Raw records —
"""
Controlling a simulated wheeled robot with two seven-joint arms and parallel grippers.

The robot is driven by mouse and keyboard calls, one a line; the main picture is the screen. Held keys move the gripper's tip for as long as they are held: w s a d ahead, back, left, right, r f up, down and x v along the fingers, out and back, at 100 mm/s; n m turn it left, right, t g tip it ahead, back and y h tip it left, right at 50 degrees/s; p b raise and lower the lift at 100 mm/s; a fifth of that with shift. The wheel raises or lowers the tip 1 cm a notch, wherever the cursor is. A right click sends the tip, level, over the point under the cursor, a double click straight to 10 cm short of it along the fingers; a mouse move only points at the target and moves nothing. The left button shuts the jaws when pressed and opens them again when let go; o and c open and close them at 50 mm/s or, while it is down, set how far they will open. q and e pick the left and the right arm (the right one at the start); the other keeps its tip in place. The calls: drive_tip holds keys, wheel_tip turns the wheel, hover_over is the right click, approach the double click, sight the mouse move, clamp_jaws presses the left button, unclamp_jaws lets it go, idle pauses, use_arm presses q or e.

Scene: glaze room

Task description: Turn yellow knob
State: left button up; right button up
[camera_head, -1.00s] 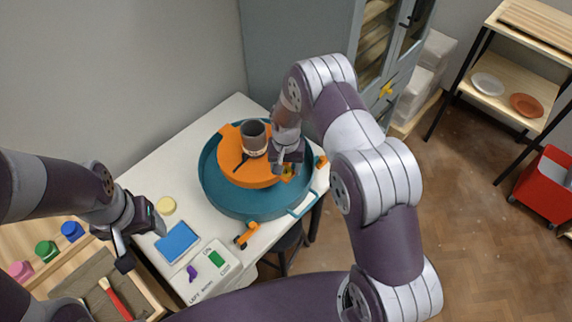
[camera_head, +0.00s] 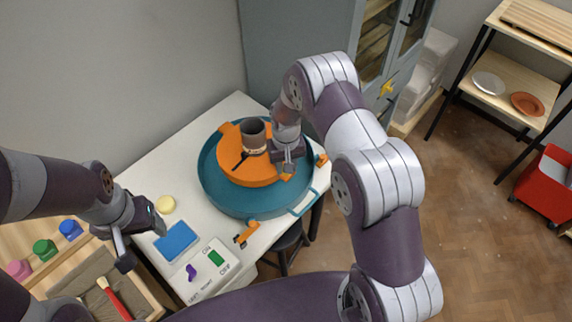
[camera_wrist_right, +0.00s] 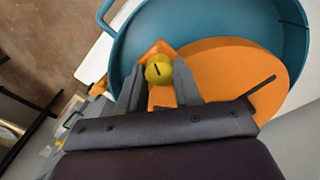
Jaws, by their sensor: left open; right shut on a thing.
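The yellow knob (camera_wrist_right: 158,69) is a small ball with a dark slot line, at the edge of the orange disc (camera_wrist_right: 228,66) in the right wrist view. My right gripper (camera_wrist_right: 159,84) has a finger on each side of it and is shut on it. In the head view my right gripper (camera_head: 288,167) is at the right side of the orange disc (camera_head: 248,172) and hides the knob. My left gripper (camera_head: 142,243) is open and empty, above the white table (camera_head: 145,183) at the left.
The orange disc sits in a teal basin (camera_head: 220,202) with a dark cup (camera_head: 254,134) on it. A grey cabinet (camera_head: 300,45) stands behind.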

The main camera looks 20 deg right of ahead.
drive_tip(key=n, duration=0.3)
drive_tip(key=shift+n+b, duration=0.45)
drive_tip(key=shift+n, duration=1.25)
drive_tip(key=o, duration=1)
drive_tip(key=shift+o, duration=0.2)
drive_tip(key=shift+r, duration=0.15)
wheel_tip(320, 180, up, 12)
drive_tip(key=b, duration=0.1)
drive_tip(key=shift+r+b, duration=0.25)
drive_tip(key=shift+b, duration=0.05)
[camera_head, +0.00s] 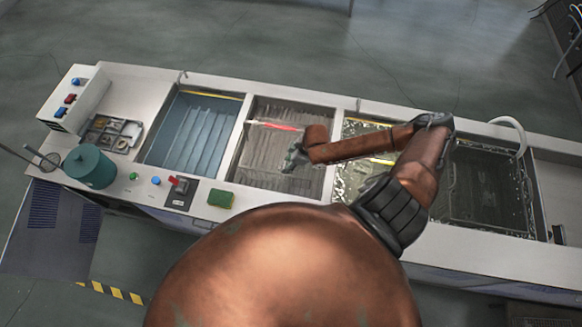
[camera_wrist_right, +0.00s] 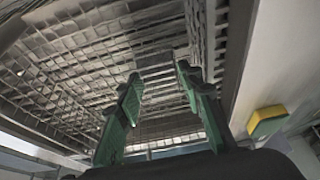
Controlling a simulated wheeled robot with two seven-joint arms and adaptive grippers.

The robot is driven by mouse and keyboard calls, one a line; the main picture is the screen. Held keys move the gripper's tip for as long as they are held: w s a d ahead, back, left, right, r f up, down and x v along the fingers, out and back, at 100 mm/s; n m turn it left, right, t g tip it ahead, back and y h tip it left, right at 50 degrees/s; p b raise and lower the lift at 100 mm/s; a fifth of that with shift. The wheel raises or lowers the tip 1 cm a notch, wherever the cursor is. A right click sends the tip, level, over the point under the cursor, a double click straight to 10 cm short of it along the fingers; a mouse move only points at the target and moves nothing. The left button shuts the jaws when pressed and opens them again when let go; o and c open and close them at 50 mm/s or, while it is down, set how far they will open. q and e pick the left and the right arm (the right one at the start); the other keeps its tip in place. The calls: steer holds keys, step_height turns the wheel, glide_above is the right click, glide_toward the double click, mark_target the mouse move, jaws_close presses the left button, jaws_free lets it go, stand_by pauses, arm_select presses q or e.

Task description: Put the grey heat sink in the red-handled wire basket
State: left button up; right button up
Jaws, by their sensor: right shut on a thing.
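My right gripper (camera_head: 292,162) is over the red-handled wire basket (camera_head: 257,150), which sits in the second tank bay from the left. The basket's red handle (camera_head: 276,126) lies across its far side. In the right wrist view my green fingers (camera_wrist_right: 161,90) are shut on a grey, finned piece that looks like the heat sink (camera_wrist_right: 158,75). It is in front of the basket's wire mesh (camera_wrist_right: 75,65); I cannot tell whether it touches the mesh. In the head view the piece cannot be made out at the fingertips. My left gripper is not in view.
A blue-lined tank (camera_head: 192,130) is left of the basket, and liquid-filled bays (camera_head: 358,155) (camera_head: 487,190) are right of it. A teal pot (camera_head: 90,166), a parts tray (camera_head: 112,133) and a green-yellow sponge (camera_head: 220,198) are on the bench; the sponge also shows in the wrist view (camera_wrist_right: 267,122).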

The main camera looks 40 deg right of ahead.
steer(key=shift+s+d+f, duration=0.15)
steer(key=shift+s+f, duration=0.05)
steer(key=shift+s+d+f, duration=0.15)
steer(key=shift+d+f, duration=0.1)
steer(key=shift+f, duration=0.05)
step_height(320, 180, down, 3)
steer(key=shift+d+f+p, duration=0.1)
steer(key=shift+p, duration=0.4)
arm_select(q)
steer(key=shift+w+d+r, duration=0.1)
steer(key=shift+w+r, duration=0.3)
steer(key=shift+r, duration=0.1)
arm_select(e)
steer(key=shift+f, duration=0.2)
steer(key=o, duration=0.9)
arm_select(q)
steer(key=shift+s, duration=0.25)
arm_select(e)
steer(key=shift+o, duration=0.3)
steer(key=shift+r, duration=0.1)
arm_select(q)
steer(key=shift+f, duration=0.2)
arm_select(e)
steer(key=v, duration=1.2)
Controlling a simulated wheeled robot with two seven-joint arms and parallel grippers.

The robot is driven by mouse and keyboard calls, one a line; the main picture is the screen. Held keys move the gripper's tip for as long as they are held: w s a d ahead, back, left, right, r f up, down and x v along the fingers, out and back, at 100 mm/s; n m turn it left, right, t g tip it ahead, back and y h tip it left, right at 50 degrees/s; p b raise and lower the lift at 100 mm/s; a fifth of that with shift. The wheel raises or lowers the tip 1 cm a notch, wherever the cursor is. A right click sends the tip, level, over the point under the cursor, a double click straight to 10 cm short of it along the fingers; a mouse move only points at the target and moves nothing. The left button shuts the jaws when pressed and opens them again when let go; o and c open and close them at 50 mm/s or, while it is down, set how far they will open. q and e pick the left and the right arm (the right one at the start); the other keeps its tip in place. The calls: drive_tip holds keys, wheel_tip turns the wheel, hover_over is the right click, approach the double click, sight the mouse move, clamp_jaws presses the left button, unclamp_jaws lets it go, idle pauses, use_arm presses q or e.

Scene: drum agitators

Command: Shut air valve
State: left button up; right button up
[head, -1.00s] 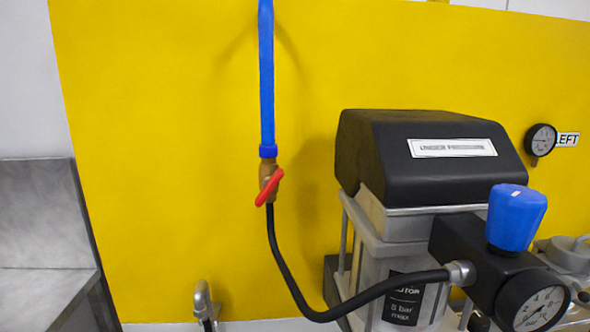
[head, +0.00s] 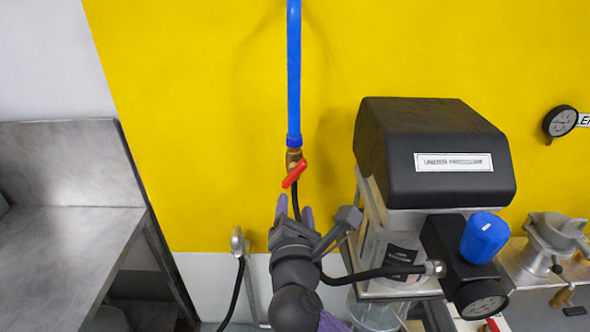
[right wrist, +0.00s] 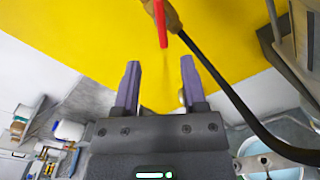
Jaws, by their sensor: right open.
"""
What is being asked — Copy every record character for character. Skip the pictures.

Exercise answer —
Controlling a simulated wheeled robot with two seven-joint arms and parallel grippers.

The robot is driven by mouse and keyboard calls, one a line; the main picture is the screen. Held keys move the gripper's tip for as long as they are held: w s a d ahead, back, left, right, r f up, down and x v along the fingers, out and back, at 100 mm/s; n m turn it left, right, t g tip it ahead, back and y h tip it left, right at 50 degrees/s; p b raise and lower the lift at 100 mm/s; a fifth of that with shift. The wheel raises or lowers the tip 1 cm a notch, wherever the cursor is. A right click sends the tip, level, over the point under the cursor, a double click straight to 10 cm short of it along the fingers; a mouse move only points at the target and moves nothing. The left button shuts the jaws when pressed and opens them again when let go; o and c open and close them at 50 mm/s or, while it is down, set how far they will open. q and e pick the left and the right arm (the right one at the start); the other keeps its tip in place. The calls: drive_tip holds keys, wheel_tip turns the wheel, hover_over is the right click, approach the double click, sight the mouse move, clamp_jaws presses the left button, unclamp_jaws lets it go, idle pauses, use_arm presses q or e.

Scene: glaze room

Task description: Turn yellow knob
State: left button up; right button up
[camera_head, -1.00s] 
[camera_head, +0.00s] 
[camera_wrist_right, +0.00s] 
Jaws, by their sensor: left open; right shut on a thing.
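The yellow knob (camera_wrist_right: 158,69) is a small ball with a dark slot line, at the edge of the orange disc (camera_wrist_right: 228,66) in the right wrist view. My right gripper (camera_wrist_right: 159,84) has a finger on each side of it and is shut on it. In the head view my right gripper (camera_head: 288,167) is at the right side of the orange disc (camera_head: 248,172) and hides the knob. My left gripper (camera_head: 142,243) is open and empty, above the white table (camera_head: 145,183) at the left.
The orange disc sits in a teal basin (camera_head: 220,202) with a dark cup (camera_head: 254,134) on it. A grey cabinet (camera_head: 300,45) stands behind.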

The main camera looks 20 deg right of ahead.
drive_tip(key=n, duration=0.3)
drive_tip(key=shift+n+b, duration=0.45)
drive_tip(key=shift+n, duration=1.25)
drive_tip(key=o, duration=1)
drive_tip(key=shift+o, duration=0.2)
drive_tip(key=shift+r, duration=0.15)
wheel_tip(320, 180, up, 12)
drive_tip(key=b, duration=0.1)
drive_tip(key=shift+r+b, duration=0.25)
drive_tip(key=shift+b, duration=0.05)
[camera_head, +0.00s] 
[camera_wrist_right, +0.00s] 
Controlling a simulated wheeled robot with two seven-joint arms and adaptive grippers.

The robot is driven by mouse and keyboard calls, one a line; the main picture is the screen. Held keys move the gripper's tip for as long as they are held: w s a d ahead, back, left, right, r f up, down and x v along the fingers, out and back, at 100 mm/s; n m turn it left, right, t g tip it ahead, back and y h tip it left, right at 50 degrees/s; p b raise and lower the lift at 100 mm/s; a fifth of that with shift. The wheel raises or lowers the tip 1 cm a notch, wherever the cursor is. A right click sends the tip, level, over the point under the cursor, a double click straight to 10 cm short of it along the fingers; a mouse move only points at the target and moves nothing. The left button shuts the jaws when pressed and opens them again when let go; o and c open and close them at 50 mm/s or, while it is down, set how far they will open. q and e pick the left and the right arm (the right one at the start); the other keeps its tip in place. The calls: steer holds keys, step_height turns the wheel, glide_above is the right click, glide_toward the double click, mark_target the mouse move, jaws_close presses the left button, jaws_free lets it go, stand_by pauses, arm_select presses q or e.

Task description: Put the grey heat sink in the red-handled wire basket
State: left button up; right button up
Jaws, by their sensor: right shut on a thing.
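My right gripper (camera_head: 292,162) is over the red-handled wire basket (camera_head: 257,150), which sits in the second tank bay from the left. The basket's red handle (camera_head: 276,126) lies across its far side. In the right wrist view my green fingers (camera_wrist_right: 161,90) are shut on a grey, finned piece that looks like the heat sink (camera_wrist_right: 158,75). It is in front of the basket's wire mesh (camera_wrist_right: 75,65); I cannot tell whether it touches the mesh. In the head view the piece cannot be made out at the fingertips. My left gripper is not in view.
A blue-lined tank (camera_head: 192,130) is left of the basket, and liquid-filled bays (camera_head: 358,155) (camera_head: 487,190) are right of it. A teal pot (camera_head: 90,166), a parts tray (camera_head: 112,133) and a green-yellow sponge (camera_head: 220,198) are on the bench; the sponge also shows in the wrist view (camera_wrist_right: 267,122).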

The main camera looks 40 deg right of ahead.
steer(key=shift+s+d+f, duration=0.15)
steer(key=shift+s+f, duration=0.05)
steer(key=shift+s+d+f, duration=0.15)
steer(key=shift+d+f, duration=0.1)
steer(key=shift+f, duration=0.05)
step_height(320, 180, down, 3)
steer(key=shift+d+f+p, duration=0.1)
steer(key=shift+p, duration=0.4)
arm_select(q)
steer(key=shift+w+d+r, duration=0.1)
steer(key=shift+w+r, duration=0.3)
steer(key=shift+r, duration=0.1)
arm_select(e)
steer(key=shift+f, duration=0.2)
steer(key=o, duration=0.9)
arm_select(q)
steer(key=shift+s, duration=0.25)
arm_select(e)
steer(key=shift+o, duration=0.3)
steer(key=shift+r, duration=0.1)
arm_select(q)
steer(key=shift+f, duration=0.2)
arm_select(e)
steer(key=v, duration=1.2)
Controlling a simulated wheeled robot with two seven-joint arms and parallel grippers.

The robot is driven by mouse and keyboard calls, one a line; the main picture is the screen. Held keys move the gripper's tip for as long as they are held: w s a d ahead, back, left, right, r f up, down and x v along the fingers, out and back, at 100 mm/s; n m turn it left, right, t g tip it ahead, back and y h tip it left, right at 50 degrees/s; p b raise and lower the lift at 100 mm/s; a fifth of that with shift. The wheel raises or lowers the tip 1 cm a notch, wherever the cursor is. A right click sends the tip, level, over the point under the cursor, a double click straight to 10 cm short of it along the fingers; a mouse move only points at the target and moves nothing. The left button shuts the jaws when pressed and opens them again when let go; o and c open and close them at 50 mm/s or, while it is down, set how far they will open. q and e pick the left and the right arm (the right one at the start); the other keeps its tip in place. The calls: drive_tip holds keys, wheel_tip turns the wheel, hover_over is the right click, approach the double click, sight the mouse move, clamp_jaws presses the left button, unclamp_jaws lets it go, idle pauses, use_arm presses q or e.

Scene: drum agitators

Command: Shut air valve
State: left button up; right button up
[head, -1.00s] 
[head, +0.00s] 
[right wrist, +0.00s] 
Jaws, by their sensor: right open.

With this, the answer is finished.